The man was so weak he could scarcely stand, so Arthur got a wheel chair. The technician, hard-pressed kept urging him to stand up, and Arthur kept trying to hold him in the standing position for xrays, and the man kept toppling over. Finally they laid him on a table to make the xrays.

His weakness increasing, when he returned to the emergency section, Arthur and a friendly nurse got him a stretcher to lie on so that he would not have to continue sitting up on a hard bench. Surrounded by the usual rush all about, Arthur was able to talk to him about praying. “Do you know the confiteor,” he asked him, “do you know the act of contrition,” and he helped the man say them. “Do you want a priest?” and the man eagerly asserted, and thank God the priest was near at hand and came at once. He was anointed, given absolution, and it was not more than an hour after that that he died.
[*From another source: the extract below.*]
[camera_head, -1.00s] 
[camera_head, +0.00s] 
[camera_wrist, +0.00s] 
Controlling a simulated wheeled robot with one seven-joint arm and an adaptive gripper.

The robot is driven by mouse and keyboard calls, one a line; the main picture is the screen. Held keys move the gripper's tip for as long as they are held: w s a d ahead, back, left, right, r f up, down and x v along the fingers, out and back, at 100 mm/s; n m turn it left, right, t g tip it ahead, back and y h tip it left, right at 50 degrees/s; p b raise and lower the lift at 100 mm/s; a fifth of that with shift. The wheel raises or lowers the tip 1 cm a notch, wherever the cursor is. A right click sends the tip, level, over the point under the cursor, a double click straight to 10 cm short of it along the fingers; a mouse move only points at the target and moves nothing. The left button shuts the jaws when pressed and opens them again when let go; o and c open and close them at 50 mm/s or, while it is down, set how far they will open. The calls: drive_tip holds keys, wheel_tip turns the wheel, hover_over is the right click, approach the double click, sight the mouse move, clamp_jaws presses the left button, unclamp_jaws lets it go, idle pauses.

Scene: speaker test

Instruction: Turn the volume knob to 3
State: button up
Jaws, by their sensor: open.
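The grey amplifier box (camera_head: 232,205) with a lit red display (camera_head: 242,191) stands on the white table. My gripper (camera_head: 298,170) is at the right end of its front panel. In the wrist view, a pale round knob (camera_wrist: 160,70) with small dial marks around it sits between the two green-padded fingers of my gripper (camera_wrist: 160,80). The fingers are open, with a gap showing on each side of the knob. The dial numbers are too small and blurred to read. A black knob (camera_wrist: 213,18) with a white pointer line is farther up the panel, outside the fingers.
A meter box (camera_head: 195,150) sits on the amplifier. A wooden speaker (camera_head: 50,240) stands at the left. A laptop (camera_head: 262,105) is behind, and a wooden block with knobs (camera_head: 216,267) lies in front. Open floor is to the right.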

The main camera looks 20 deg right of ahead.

When we consider the power of the Sacrament, the infinite value of the Precious Blood shed for this man in the Redemption, and remember too the story of the good thief and the promise of Christ, we can rejoice that this man is in Heaven.

Sometimes we can only realize the grandeur of our human destiny, our divinization through baptism, when we hear the strains of some great music like Beethoven’s Ninth Symphony, or the Eroica, or Strauss’ Death and Transfiguration, the very title of which inspires. It is hard to realize the worth of human life surrounded as we are by the Bowery and the lower East side, and that section of it which is more than ever crowded due to the tearing down of so many homes to eliminate slums.

Thank God for His mercy, His love for each human soul.

“May the angels lead thee into paradise: may the martyrs receive thee at thy coming, and lead thee into the holy city of Jerusalem. May the choir of angels receive thee, and mayest thou have eternal rest with Lazarus, who once was poor.”

***

I had heard this story when Annabelle told me still another one at lunch-time. One of the young women who came in to get clothes had been deserted by her husband, and had been left with a fifteen months old baby, and nine months old one, and there was another one coming. There was no food in the house and the husband had been gone for weeks. She had gone to the domestic relations court to try to set the machinery in motion to find him, and as yet she had had no relief. Her case was still pending.

Annabelle went with her to her bare little home, for which she paid fifteen dollars a month down near the river, and told me how bare the cupboard was–literally nothing to eat in the house. She went with her to the relief office which is across the street from our own office and there she was able to prevail upon the workers to give the girl an emergency voucher until her first check came. Her relief investigator was ill, they told her, and so there was a longer delay than usual, in a process always marked by delays anyway.

***

The third story concerns a little and ancient colored man who came in weeping. He had been picked up in North Carolina, in Fayetteville, with a truck load of workers and brought up to Long Island to work in the potato crop. A Negro contractor had probably been paid so much a head, for the “hands” he was providing. When the poor little old man proved utterly incapable of working (he was nearly seventy) he was a given a ticket into New York, and no money, and sent on his way. He was staying at the Municipal Lodging House on Third Street and there received two meals a day and a bed. Some one told him to come to The Catholic Worker for help, and he had come for clothes and had cried, “if he could only go home! He only wanted to go home!”

The ticket cost only fourteen dollars on the bus, so it was a simple enough matter to pack him a lunch, put him on the bus at three thirty that very afternoon. He will be home telling the story of his adventures in twenty four hours.